Part of the nationalists' manipulation of language has involved imposing rules of political correctness upon individual speakers and writers, both in the media and in public life in general. This has sometimes led to unintended, amusing results as individuals struggle to affect a supposedly "pure" speech for their ethnic group, which is based on a dialect spoken hundreds of miles from where those individuals were born or where they live. This is because the differences between Serbo-Croatian dialects are based on geography, not on ethnicity. It thus appears artificial when the Bosnian Serb President Biljana Plavsic affects the "real" Serbian of Belgrade.

But the language of hatred goes beyond mere political correctness. It involves selecting loaded terms that serve to demonize an entire ethnic group. Last week (November 14) RFE/RL discussed the phenomenon with social scientists and journalists from Croatia.

One participant noted that the language of hatred did not begin with the rise to power of Serbian leader Slobodan Milosevic a decade ago. It has its roots in the communist, totalitarian practice of mobilizing support by blackening those who dare to have different opinions. It reflects an us-against-them mentality.

By using ethnic pejoratives, nationalists can easily characterize members of other nationalities in the blackest of terms. Thus, until recently, the Croatian official media regularly used the term "Srbocetnik" -- linking the Serbian ethnic group as a whole with the chetnik rebel fighters -- to characterize all Serbs as anti-Croatian.

The Serbian media, for their part, conjured up Serbs' worst memories of Croatian war crimes against Serbs during World War II by lumping all Croats together as "Ustashe," the fanatical followers of Hitler's ally Ante Pavelic. The Muslims' wartime enemies, finally, characterized them as "fundamentalists." This term served to identify even secular individuals -- who happened to be descended from people who had embraced Islam -- with the most hardened religious fanatics. In short, an entire nationality was tarred with the same brush.

The social scientists and opposition journalists told RFE/RL that they are pessimistic about the chances of overcoming the language of hatred and its legacy even now that peace has come.

First, the us-against-them mentality reflected in the language of hatred was propagated by the communists throughout society for over 40 years and hence will be difficult to eliminate quickly.

Second, the new states that emerged from Josip Broz Tito's Yugoslavia were born amid hatred, as one panelist put it.

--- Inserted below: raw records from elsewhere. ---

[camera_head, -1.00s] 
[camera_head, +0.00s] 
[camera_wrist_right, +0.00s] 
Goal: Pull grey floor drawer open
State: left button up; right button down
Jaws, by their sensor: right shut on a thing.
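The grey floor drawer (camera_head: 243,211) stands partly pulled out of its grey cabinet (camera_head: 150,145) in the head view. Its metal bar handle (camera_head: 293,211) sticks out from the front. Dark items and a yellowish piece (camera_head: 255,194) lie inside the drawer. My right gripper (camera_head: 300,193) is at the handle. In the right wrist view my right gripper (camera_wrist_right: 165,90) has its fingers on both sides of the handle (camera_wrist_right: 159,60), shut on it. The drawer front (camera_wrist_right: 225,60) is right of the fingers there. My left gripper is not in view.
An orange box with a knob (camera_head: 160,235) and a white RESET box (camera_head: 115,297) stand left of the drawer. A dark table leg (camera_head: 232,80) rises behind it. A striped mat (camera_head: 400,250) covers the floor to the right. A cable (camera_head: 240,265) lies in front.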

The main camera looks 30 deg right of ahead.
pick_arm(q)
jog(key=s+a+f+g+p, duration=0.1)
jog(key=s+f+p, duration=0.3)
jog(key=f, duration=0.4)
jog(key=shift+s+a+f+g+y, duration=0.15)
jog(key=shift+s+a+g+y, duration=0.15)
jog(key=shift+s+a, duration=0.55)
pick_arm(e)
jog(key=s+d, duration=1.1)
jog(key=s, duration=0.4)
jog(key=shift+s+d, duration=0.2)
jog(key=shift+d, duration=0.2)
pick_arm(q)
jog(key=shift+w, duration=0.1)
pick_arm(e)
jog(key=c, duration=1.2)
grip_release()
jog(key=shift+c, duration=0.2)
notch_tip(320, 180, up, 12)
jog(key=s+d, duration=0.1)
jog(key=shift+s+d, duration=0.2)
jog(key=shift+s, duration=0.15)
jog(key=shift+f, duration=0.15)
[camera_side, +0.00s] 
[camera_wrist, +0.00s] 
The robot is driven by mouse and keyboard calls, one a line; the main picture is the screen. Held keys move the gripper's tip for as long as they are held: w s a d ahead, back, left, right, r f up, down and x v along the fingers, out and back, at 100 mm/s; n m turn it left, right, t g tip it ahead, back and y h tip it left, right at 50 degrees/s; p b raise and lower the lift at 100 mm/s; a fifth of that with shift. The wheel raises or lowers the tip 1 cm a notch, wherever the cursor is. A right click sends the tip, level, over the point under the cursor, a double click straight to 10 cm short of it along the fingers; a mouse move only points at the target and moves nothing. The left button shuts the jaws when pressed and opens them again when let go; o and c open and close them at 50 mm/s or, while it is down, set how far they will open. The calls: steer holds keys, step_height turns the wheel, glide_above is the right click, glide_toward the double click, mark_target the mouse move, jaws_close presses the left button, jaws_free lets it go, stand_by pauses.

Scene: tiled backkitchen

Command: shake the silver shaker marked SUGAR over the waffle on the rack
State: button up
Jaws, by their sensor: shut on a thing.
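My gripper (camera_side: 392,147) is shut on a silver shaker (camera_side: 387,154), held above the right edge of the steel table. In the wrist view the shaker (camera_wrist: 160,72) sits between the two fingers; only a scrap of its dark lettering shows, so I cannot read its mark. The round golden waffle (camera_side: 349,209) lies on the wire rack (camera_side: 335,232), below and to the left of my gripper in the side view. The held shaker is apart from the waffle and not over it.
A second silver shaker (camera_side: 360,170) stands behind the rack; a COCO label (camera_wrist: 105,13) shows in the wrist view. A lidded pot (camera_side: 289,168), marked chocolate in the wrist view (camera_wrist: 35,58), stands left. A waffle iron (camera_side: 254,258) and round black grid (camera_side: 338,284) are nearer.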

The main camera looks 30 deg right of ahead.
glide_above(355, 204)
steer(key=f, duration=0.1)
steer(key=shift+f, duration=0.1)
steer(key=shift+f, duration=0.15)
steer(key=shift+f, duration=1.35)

Thus, he argued, hatred is already an internal component of these countries' domestic politics and is likely to remain so for many years to come. War only served to reinforce the negative feelings.

Third, the trends toward political correctness that developed during the war remain and continue to be reinforced not only by the official media but by the school system as well. Serbian, Croatian, and Muslim children learn from books written in artificially "pure" languages. The texts, moreover, portray each respective people's history in only the most glowing of terms. This helps ensure that the us-against-them mentality will be passed on even to generations too young to remember the recent fighting.

But is their a way to break the vicious circle of ethnic hatred? Panelists told RFE/RL that the negative system of values must be opposed by a positive one based on tolerance. This can come about only by promoting a civil society and by developing democratic institutions.